M. Jean-Marc Todeschini. C'est ce qui explique qu'elle ait été remerciée !

M. Philippe Marini, rapporteur général de la commission des finances. Elle nous avait dit être consciente des conséquences préjudiciables qui peuvent naître de la différence de taxation entre des produits similaires pour le consommateur. Les autorités françaises ont évoqué cette question lors du comité des accises de l'Union européenne de janvier 2010.

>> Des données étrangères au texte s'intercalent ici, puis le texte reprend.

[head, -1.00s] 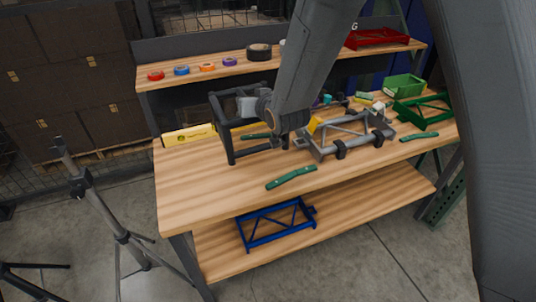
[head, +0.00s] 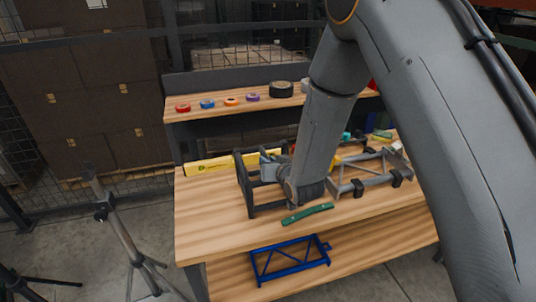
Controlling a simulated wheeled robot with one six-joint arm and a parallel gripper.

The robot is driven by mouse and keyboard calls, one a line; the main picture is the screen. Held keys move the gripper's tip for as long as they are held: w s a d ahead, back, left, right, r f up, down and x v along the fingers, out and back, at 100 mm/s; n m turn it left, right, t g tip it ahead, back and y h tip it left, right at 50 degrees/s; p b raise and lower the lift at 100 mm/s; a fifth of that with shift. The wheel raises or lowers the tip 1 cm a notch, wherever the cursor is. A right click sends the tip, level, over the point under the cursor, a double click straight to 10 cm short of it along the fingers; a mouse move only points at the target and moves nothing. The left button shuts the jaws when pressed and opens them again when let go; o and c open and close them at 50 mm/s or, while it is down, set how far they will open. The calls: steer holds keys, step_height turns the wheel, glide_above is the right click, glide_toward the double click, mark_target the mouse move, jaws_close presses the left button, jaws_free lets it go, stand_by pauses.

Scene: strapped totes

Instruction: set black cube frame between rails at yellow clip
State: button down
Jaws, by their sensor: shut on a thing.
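The black cube frame (head: 247,191) is at the left half of the wooden bench top. My gripper (head: 271,165) is shut on its upper part, and my arm hides its right side. I cannot tell whether the frame touches the bench. To its right is a grey rail fixture (head: 366,184) with diagonal bars and black clamps on its front rail. A bit of yellow (head: 337,161), perhaps the yellow clip, shows at the fixture's left end, mostly hidden behind my arm. The cube frame is left of the fixture, apart from it.
A yellow level (head: 208,166) lies at the back left. Tape rolls (head: 231,101) line the upper shelf. A blue frame (head: 290,258) is on the lower shelf. A tripod (head: 117,232) stands left. The bench's front left is clear.

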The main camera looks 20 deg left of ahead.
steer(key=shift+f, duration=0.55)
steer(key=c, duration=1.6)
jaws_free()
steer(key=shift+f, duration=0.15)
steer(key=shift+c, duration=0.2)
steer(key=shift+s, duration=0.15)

Elle avait conclu en disant que, conscient des problèmes attachés aux vins de liqueur AOC, le Gouvernement avait engagé une réflexion sur la fiscalité applicable aux vins de liqueur.

Donc, c'est en parfaite communauté avec le droit communautaire et en tenant compte des travaux réalisés par l'exécutif que nos collègues ont formulé cette proposition qui reçoit un avis tout à fait favorable de la commission.

Mme la présidente. Quel est l'avis du Gouvernement ?

M. François Baroin, ministre. Je m'en remets à la sagesse du Sénat sur cet amendement et je lève le gage.

Mme la présidente. Il s'agit donc de l'amendement n° I-121 rectifié bis .

La parole est à M. Paul Blanc, pour explication de vote.

M. Paul Blanc. J'approuve bien entendu cet amendement, que je voterai des deux mains, car il concerne également les vins doux naturels ; je veux parler en particulier des vins de Maury, Rivesaltes, Banyuls et autres vins de Muscat. Je pense qu'ainsi les producteurs qui font de très gros efforts au niveau de la qualité seront un peu récompensés.

Mme la présidente. La parole est à M. Gérard Miquel, pour explication de vote.

M. Gérard Miquel. Je voterai également cet amendement, car il permet de rétablir un peu d'équité entre les alcools traditionnels et les alcools industriels. Que le whisky soit taxé dans les mêmes conditions que le Floc de Gascogne ou le Pineau m'apparaît comme une bonne chose.

Mme la présidente. Je mets aux voix l'amendement n° I-121 rectifié bis .

(L'amendement est adopté.)

Mme la présidente. En conséquence, un article additionnel ainsi rédigé est inséré dans le projet de loi de finances, après l'article 40.